**The exercise**
Set down the material below word for word, excluding the pictures.

**Source excerpt**
* * *

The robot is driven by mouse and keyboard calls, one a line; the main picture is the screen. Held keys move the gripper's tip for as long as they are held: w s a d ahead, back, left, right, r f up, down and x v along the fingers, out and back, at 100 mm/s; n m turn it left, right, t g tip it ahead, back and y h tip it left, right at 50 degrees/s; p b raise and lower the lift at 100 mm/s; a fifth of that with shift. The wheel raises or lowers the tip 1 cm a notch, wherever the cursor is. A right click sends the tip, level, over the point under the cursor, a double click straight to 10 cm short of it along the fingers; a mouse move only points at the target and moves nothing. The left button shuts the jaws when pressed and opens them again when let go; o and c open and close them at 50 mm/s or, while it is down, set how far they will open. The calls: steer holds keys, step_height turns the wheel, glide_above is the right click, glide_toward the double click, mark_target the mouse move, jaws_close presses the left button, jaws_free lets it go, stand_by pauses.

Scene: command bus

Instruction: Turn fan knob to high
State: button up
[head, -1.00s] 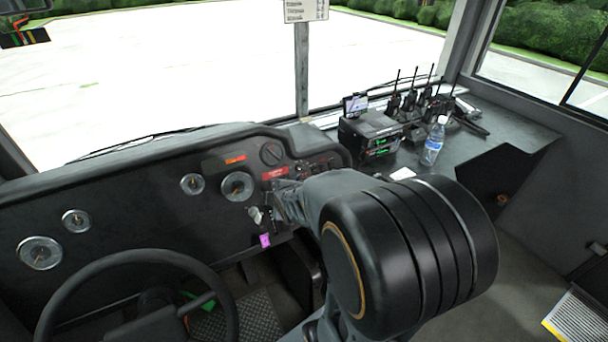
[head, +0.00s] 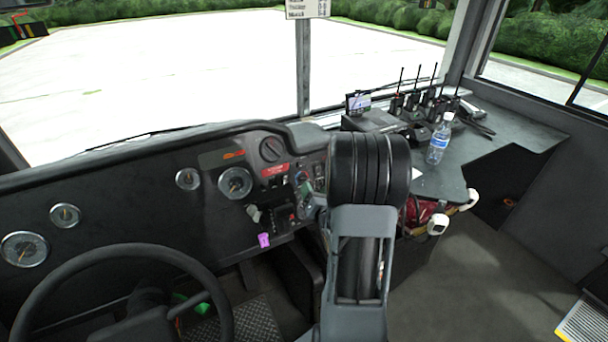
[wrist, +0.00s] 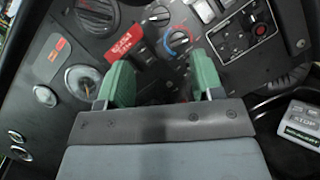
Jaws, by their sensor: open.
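The dashboard control panel shows in the wrist view with two small round knobs. One knob (wrist: 180,40) has a red and blue ring around it. The other knob (wrist: 158,15) sits above and left of it, near the top edge. I cannot read their markings or tell which setting they point to. My gripper (wrist: 162,82) is open and empty, its green fingers apart in front of the panel, below the red and blue knob.
A larger dark dial (wrist: 97,14) and a red label (wrist: 124,43) are left of the knobs. Rocker switches (wrist: 208,10) and a square black panel (wrist: 248,38) are to the right. The steering wheel (head: 120,255), water bottle (head: 439,139) and radios (head: 430,103) stand away from the knobs.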

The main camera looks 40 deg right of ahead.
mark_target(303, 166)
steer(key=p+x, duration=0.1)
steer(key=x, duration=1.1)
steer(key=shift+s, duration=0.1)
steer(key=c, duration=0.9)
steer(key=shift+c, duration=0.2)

* * *

**Task result**
The robot is driven by mouse and keyboard calls, one a line; the main picture is the screen. Held keys move the gripper's tip for as long as they are held: w s a d ahead, back, left, right, r f up, down and x v along the fingers, out and back, at 100 mm/s; n m turn it left, right, t g tip it ahead, back and y h tip it left, right at 50 degrees/s; p b raise and lower the lift at 100 mm/s; a fifth of that with shift. The wheel raises or lowers the tip 1 cm a notch, wherever the cursor is. A right click sends the tip, level, over the point under the cursor, a double click straight to 10 cm short of it along the fingers; a mouse move only points at the target and moves nothing. The left button shuts the jaws when pressed and opens them again when let go; o and c open and close them at 50 mm/s or, while it is down, set how far they will open. The calls: steer holds keys, step_height turns the wheel, glide_above is the right click, glide_toward the double click, mark_target the mouse move, jaws_close presses the left button, jaws_free lets it go, stand_by pauses.

Scene: command bus

Instruction: Turn fan knob to high
State: button up
[head, -1.00s] 
[head, +0.00s] 
[wrist, +0.00s] 
Jaws, by their sensor: open.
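The dashboard control panel shows in the wrist view with two small round knobs. One knob (wrist: 180,40) has a red and blue ring around it. The other knob (wrist: 158,15) sits above and left of it, near the top edge. I cannot read their markings or tell which setting they point to. My gripper (wrist: 162,82) is open and empty, its green fingers apart in front of the panel, below the red and blue knob.
A larger dark dial (wrist: 97,14) and a red label (wrist: 124,43) are left of the knobs. Rocker switches (wrist: 208,10) and a square black panel (wrist: 248,38) are to the right. The steering wheel (head: 120,255), water bottle (head: 439,139) and radios (head: 430,103) stand away from the knobs.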

The main camera looks 40 deg right of ahead.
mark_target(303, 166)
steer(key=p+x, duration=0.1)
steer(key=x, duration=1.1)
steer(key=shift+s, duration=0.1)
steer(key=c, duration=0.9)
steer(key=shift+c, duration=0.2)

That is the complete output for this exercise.